ISLAMABAD: Accepting the demand of stockbrokers, the government on Thursday approved Rs20 billion fund to support struggling stock market through state-run National Investment Trust (NIT).
A formal decision to this effect was taken at a meeting of the Economic Coordination Committee (ECC) of the Cabinet presided over by Finance Adviser Dr Abdul Hafeez Shaikh.
“In order to stabilise stock market of the country, the ECC approved the proposal of Finance Division authorising the Government of Pakistan to issue sovereign guarantee amounting to Rs20bn for investment in NIT State Enterprise Fund,” said a brief official statement after the ECC meeting.
During a visit to Pakistan Stock Exchange last week amid plummeting market index, Shaikh had reportedly promised to brokers to come in their aid to lift capital market through public sector institutions. Some brokers had then told the media that the adviser had accepted their demand for Rs20bn government to support the market.

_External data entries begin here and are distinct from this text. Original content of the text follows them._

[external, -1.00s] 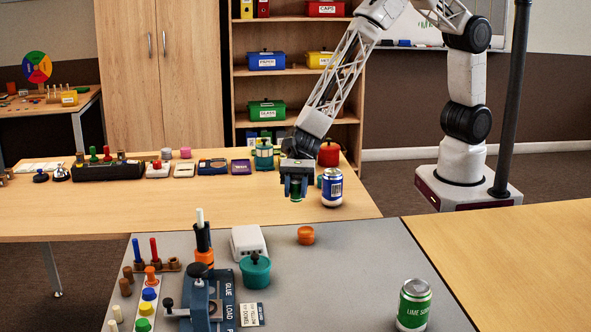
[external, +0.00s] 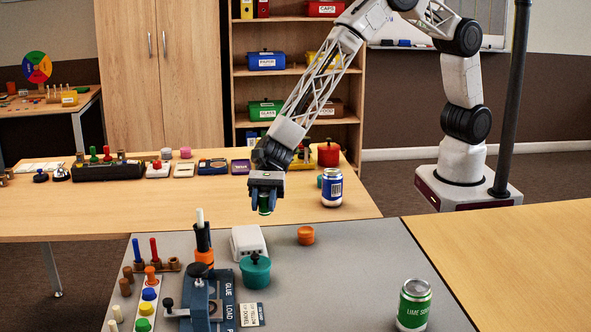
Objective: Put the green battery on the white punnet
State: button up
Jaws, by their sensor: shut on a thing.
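My gripper (external: 266,199) hangs in the air over the near edge of the back table, its fingers pointing down. It is shut on the green battery (external: 265,203), which shows as a small green cylinder, partly covered by the fingers. A white box-like thing (external: 248,241), which I take for the white punnet, stands on the grey mat below the gripper in the picture. There is a visible gap between it and the battery. Its inside cannot be made out from here.
A teal lidded pot (external: 256,272) stands just in front of the white punnet. A dark post with an orange band (external: 204,245) is to its left, an orange cup (external: 305,235) to its right. A blue-white can (external: 332,188) stands behind. The grey mat's right half is mostly clear.

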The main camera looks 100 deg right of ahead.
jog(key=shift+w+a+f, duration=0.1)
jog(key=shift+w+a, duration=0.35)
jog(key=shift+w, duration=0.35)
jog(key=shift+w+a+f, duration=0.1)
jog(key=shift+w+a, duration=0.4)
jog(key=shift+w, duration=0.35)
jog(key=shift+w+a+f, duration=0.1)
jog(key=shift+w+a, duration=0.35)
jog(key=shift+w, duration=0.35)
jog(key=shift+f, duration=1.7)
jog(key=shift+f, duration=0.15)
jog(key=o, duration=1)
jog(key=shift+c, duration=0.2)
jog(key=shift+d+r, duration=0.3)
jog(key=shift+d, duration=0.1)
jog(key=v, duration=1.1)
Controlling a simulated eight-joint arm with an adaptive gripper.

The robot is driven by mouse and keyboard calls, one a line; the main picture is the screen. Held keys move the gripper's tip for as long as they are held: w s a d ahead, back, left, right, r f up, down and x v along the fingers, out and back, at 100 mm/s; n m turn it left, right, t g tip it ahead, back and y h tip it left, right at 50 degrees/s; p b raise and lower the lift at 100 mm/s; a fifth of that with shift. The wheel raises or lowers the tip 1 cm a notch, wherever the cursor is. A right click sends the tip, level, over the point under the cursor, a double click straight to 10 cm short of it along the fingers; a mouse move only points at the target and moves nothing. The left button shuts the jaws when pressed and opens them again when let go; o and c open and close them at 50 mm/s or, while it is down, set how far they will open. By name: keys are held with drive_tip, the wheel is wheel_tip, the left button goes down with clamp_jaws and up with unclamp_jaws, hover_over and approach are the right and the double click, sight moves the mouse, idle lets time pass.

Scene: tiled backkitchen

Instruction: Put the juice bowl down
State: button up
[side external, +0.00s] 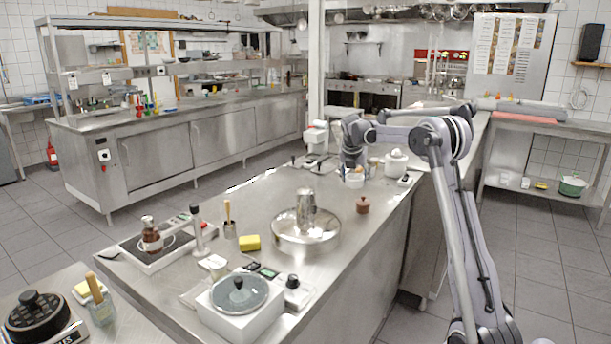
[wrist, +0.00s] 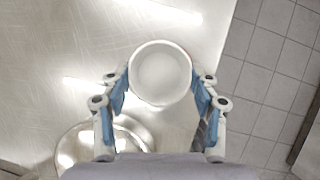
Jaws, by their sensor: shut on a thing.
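The juice bowl is a small white round bowl (wrist: 160,75), seen from above between my fingers in the wrist view. In the side view a white bowl (side external: 355,181) shows low under my gripper (side external: 352,165), close to the steel counter. My gripper (wrist: 159,95) has blue-padded fingers on the left and right sides of the bowl and is shut on it. The bowl looks upright. I cannot tell whether its underside touches the counter, and its contents look plain white.
A wide round metal pan (side external: 290,243) with a steel cylinder (side external: 306,205) stands nearer on the counter. A brown pot (side external: 363,205) and a white lidded jar (side external: 396,162) are to the right. A white machine (side external: 318,142) stands behind. The counter edge and tiled floor (wrist: 265,80) lie right.

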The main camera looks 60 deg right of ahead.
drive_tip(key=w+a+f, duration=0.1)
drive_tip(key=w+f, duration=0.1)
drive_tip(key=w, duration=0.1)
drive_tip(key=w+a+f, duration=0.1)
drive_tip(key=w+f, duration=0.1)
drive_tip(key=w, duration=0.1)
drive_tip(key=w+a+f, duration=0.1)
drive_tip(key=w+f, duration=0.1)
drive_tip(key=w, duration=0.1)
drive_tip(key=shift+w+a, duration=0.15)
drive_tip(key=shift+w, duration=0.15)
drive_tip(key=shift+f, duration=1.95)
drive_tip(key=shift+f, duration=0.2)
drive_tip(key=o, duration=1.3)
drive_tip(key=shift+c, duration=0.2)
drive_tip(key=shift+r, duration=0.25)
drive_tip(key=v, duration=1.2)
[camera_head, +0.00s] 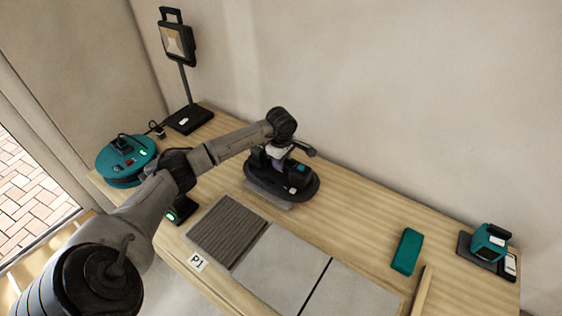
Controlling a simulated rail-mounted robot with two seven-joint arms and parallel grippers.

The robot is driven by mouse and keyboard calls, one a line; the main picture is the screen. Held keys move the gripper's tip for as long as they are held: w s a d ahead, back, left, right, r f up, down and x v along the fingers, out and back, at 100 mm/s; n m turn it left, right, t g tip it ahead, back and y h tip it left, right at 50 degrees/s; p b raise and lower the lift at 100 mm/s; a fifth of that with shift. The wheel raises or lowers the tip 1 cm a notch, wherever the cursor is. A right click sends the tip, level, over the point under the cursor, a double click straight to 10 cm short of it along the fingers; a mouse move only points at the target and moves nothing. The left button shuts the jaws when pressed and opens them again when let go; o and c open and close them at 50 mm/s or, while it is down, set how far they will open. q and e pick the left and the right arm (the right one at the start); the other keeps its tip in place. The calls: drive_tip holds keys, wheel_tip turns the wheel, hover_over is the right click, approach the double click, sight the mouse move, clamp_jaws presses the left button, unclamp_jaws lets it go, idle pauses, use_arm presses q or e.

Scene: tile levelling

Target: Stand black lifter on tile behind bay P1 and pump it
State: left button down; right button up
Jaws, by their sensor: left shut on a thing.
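The black lifter (262,184) has an oval base and a teal spot on its body. It stands near the middle of the bench, behind the ribbed grey-brown bay beside the P1 label (197,262). A pale tile edge (289,205) shows under the lifter's front; the rest of that tile is hidden. My left gripper (279,156) is at the top of the lifter and shut on it. The fingers are small and partly hidden by the wrist, so the exact grip point is unclear. My right gripper is not in view.
The ribbed panel (228,230) and pale grey tiles (283,266) lie in front. A teal box (407,251), wooden strip (422,291) and teal tool (489,242) are right. A wall runs behind.

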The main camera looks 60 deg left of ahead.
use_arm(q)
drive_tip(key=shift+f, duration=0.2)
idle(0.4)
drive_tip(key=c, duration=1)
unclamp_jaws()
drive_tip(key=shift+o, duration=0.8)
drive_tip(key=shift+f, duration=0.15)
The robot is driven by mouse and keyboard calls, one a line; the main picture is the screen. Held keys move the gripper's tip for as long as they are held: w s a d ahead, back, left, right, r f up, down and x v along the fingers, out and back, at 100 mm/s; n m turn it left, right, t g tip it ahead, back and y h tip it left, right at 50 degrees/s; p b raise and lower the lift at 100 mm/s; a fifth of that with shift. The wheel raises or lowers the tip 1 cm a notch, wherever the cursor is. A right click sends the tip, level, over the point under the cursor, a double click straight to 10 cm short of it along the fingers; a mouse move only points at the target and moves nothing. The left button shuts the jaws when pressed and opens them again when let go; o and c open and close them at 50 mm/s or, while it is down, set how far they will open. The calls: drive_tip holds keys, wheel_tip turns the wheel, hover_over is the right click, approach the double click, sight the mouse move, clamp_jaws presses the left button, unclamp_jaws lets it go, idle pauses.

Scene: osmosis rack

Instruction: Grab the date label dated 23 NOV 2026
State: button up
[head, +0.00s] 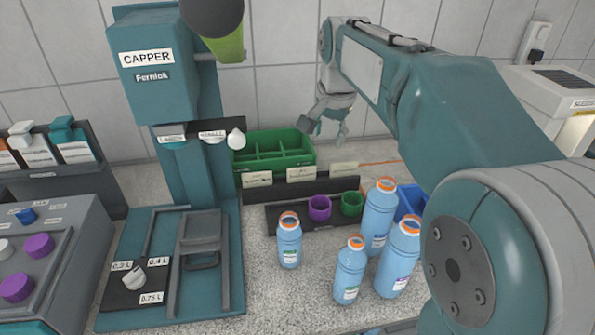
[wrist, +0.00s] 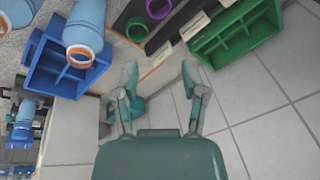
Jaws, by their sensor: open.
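Several pale label cards stand in a row on a dark holder behind the bottles in the head view: a left card (head: 257,179), a middle card (head: 301,174) and a right card (head: 345,168). Their print is too small to read, so I cannot tell which is dated 23 NOV 2026. Two pale cards also show at the top of the wrist view, one near the green crate (wrist: 195,26) and one lower left (wrist: 161,52). My gripper (head: 324,132) is open and empty, above and behind the card row. In the wrist view its fingers (wrist: 160,82) are spread apart.
Blue bottles with orange necks (head: 289,240) stand in front of the cards. A purple cup (head: 319,208) and a green cup (head: 351,204) sit between. A green divided crate (head: 270,138) is behind, a blue crate (wrist: 62,78) beside. The teal capper (head: 160,75) stands left.

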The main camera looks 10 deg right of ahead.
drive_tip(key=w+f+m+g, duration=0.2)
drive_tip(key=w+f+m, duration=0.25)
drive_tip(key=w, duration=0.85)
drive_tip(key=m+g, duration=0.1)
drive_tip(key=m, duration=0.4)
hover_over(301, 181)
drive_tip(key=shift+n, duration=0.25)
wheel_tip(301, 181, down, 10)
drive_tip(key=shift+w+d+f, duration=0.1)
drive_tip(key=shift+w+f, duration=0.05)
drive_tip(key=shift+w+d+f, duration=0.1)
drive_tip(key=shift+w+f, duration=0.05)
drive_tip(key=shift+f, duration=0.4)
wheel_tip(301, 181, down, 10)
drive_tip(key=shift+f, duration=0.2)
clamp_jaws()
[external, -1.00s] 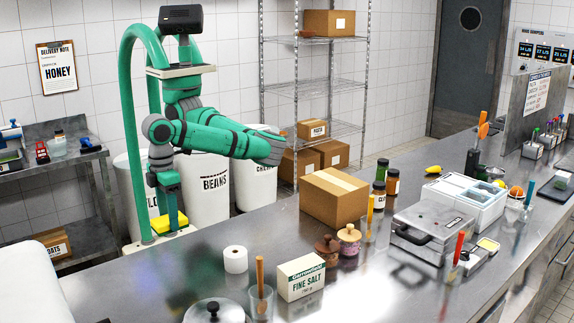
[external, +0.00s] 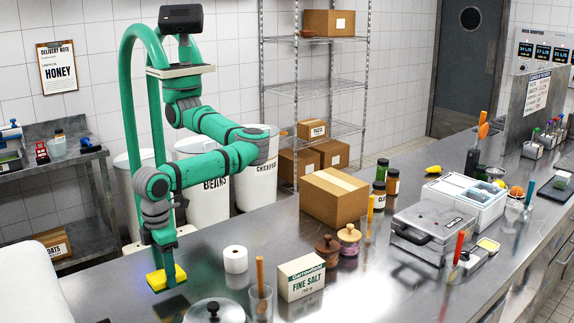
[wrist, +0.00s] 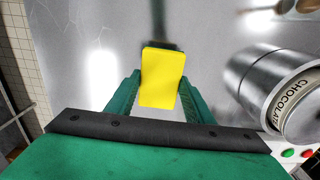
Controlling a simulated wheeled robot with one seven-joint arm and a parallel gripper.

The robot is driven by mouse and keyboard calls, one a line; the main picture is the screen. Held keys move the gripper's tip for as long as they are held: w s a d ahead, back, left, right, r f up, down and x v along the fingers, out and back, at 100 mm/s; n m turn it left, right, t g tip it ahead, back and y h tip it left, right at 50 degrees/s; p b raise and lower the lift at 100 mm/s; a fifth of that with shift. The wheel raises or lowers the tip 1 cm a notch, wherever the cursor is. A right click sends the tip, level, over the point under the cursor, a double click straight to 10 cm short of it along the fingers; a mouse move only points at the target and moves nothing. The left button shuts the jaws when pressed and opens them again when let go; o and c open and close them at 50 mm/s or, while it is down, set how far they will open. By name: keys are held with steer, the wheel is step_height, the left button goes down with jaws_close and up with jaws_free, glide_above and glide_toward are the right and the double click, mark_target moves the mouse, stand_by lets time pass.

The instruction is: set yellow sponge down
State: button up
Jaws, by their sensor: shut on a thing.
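The yellow sponge (external: 157,282) is in my gripper (external: 170,273) over the near left part of the steel counter (external: 120,285). In the wrist view the sponge (wrist: 162,75) sits between the two green fingers of my gripper (wrist: 160,92), which are shut on its sides. Its far end sticks out past the fingertips. A dark shadow lies on the counter beyond it.
A steel pot marked chocolate (wrist: 285,90) stands close on the right in the wrist view; its lid (external: 213,310) shows in the external view. A white paper roll (external: 236,260), a salt box (external: 301,277) and a glass (external: 261,300) stand further right. Counter around the sponge is bare.

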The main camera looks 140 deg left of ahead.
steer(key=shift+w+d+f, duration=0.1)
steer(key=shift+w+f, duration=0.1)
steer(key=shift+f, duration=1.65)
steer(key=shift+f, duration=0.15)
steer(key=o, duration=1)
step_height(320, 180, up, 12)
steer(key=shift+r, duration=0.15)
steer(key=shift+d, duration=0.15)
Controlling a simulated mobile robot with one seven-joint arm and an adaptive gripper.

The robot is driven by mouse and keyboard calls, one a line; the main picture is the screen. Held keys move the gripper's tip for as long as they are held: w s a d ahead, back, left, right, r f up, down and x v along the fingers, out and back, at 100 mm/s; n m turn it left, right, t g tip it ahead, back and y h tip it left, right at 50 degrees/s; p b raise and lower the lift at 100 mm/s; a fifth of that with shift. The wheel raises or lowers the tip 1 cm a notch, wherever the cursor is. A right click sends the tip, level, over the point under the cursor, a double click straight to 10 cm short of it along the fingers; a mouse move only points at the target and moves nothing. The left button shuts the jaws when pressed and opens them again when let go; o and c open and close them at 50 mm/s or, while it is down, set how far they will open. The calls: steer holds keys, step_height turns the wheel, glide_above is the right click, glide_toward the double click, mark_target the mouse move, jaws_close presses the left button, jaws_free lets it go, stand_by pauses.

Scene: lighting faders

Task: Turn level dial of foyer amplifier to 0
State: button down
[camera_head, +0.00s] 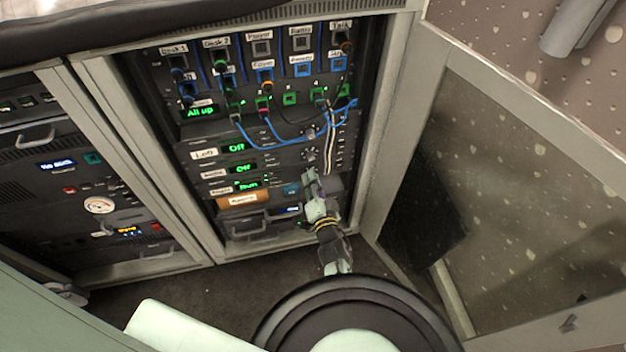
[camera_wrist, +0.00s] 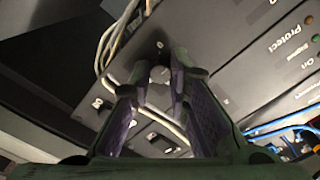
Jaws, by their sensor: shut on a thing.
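A stack of amplifier units stands in the open rack, with green displays; two (camera_head: 237,148) (camera_head: 242,168) read "Off" and a lower one (camera_head: 248,185) seems to read "Run". Small round dials (camera_head: 309,132) show on the right of the upper units. The name labels are too small to read surely. My gripper (camera_head: 310,174) reaches up to the right side of the lower units and hides the dial there. In the wrist view, a round grey dial (camera_wrist: 160,74) sits between the two fingers of my gripper (camera_wrist: 160,68), which are shut on it. Its pointer and scale cannot be read.
Blue and pale cables (camera_head: 330,135) hang in front of the panels, and pale cables (camera_wrist: 112,45) pass close to the fingers. An open glazed door (camera_head: 500,180) stands on the right. A second rack bay (camera_head: 85,190) is on the left.

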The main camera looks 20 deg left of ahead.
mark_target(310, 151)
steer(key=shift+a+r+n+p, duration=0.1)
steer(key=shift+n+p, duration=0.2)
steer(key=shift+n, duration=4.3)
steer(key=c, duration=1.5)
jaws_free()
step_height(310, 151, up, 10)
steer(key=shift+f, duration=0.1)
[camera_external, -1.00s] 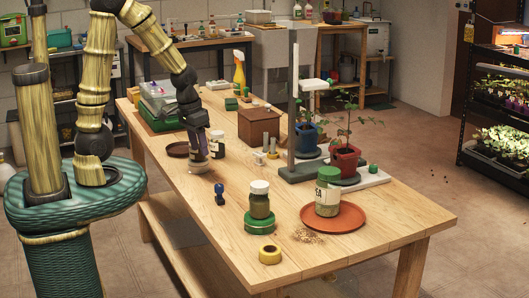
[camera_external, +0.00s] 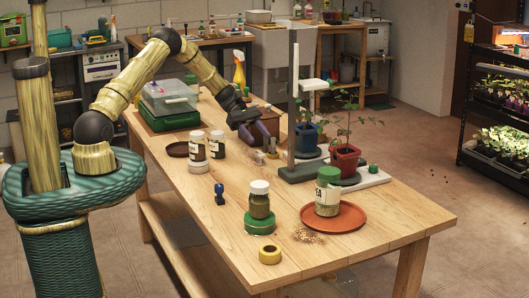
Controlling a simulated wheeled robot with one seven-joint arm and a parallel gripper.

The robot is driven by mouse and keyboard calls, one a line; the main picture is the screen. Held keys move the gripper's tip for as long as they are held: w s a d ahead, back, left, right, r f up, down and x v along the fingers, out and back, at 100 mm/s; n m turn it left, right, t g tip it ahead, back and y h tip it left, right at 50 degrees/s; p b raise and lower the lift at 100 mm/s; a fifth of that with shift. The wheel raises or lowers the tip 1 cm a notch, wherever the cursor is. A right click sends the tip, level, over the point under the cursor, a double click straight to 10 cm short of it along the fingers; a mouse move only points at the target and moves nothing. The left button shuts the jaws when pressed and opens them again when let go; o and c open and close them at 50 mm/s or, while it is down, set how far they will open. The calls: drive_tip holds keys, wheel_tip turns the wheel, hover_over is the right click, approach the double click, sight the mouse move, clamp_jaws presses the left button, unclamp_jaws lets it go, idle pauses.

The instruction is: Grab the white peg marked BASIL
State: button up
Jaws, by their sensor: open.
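Small pale pegs (camera_external: 260,158) stand close together on the table, just in front of the brown wooden box. Their markings are too small to read, so I cannot tell which one says BASIL. My gripper (camera_external: 259,142) is open, pointing down over the pegs and in front of the box. Its purple fingers hang just above or behind the pegs; whether they touch any is not clear. My gripper and wrist partly hide the box.
Two white-lidded jars (camera_external: 217,146) stand left of the pegs. A grey stand (camera_external: 301,171) with an upright post is close on the right, beside potted plants (camera_external: 345,160). A blue stamp-like object (camera_external: 219,194) is nearer. Bare wood lies in front of the pegs.

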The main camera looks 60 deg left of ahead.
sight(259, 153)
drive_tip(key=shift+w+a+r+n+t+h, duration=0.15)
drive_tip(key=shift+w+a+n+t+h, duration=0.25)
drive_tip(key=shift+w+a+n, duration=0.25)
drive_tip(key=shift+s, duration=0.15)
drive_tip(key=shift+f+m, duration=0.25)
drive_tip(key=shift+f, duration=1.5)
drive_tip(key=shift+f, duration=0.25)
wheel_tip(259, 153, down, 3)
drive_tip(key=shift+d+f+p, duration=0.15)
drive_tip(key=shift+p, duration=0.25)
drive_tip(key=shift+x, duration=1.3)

Interestingly, in his talks with brokers, Shaikh was accompanied by a team of the State Bank of Pakistan without any participation from the apex capital market regulator — the Securities and Exchange Commission of Pakistan (SECP).
When contacted, Finance Ministry’s Spokesman Dr Khaqan Najeeb said the government would provide a sovereign guarantee for a consortium of banks to lend Rs20bn to NIT for investment in the capital market. He said the National Bank of Pakistan was leading the consortium comprise 5-6 other leading commercial banks.
He said the stock prices were expected to improve going forward and profits would be shared with the government in the form of dividend under a set formula. He said a similar scheme had also been used in the past as a government intervention and had earned it dividends.
Najeeb was non-committal when asked if the fund would become operational by coming Monday, saying “it will be operational soon.” A few steps remain before full activation, such as publication of the minutes and formal notification.
Responding to a question, he said ECC did not take up any provision for buyback shares.
The KSE-100 index had come down to about 34,000 points from a peak of 53,000 a couple of years ago before it responded positively last week to staff-level agreement between the government and the International Monetary Fund over the 39-month bailout programme.
The ECC was also given a presentation on wheat situation in the country by secretary of Ministry of National Food Security and Research. He said the country was in a comfortable position with 7.257 million tonnes of wheat available in stock. The Ministry of Maritime Affairs suggested various proposals on the revival and development of shipping industry in Pakistan.
The committee noted the proposals and advised Ministries of Petroleum and Maritime Affairs to jointly come up with a comprehensive proposal in next ECC meeting for introducing a dynamic shipping policy focusing on expansion and development of local shipping industry.
The ECC acceded to the proposal of Ministry of States & Frontier Regions to grant Rs781.59 million for arranging 20,000 tonnes of wheat for Temporarily Displaced Persons of erstwhile Federally Administrative Tribal Areas.
It also approved supplementary and technical supplementary grants for various ministries and divisions and decided not to make them public and get them formally approved by the parliament as part of next year’s budget.